──────── DATA SHOWN
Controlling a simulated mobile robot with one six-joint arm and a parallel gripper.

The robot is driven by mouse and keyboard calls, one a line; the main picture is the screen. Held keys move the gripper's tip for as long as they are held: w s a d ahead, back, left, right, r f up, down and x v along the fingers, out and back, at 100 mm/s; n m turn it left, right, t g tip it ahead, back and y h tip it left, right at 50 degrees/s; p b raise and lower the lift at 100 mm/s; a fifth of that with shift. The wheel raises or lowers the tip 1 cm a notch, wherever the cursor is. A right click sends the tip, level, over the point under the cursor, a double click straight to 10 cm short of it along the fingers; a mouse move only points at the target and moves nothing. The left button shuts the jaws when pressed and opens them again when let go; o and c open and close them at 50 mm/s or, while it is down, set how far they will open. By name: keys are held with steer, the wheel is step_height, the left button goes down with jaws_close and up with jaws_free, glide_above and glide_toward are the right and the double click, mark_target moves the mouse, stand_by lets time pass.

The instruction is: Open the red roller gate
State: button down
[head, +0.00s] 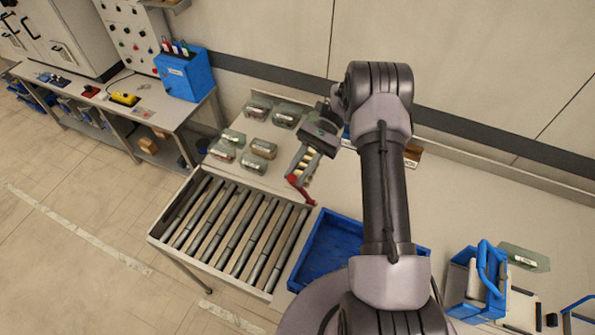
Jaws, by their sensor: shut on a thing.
────────────────
:: WHAT TO PRODUCE ::
Skip the pictures, then retype every line above exactly.

:: WRITTEN RESPONSE ::
Controlling a simulated mobile robot with one six-joint arm and a parallel gripper.

The robot is driven by mouse and keyboard calls, one a line; the main picture is the screen. Held keys move the gripper's tip for as long as they are held: w s a d ahead, back, left, right, r f up, down and x v along the fingers, out and back, at 100 mm/s; n m turn it left, right, t g tip it ahead, back and y h tip it left, right at 50 degrees/s; p b raise and lower the lift at 100 mm/s; a fifth of that with shift. The wheel raises or lowers the tip 1 cm a notch, wherever the cursor is. A right click sends the tip, level, over the point under the cursor, a double click straight to 10 cm short of it along the fingers; a mouse move only points at the target and moves nothing. The left button shuts the jaws when pressed and opens them again when let go; o and c open and close them at 50 mm/s or, while it is down, set how far they will open. By name: keys are held with steer, the wheel is step_height, the left button goes down with jaws_close and up with jaws_free, glide_above and glide_toward are the right and the double click, mark_target moves the mouse, stand_by lets time pass.

The instruction is: Open the red roller gate
State: button down
[head, +0.00s] 
Jaws, by their sensor: shut on a thing.

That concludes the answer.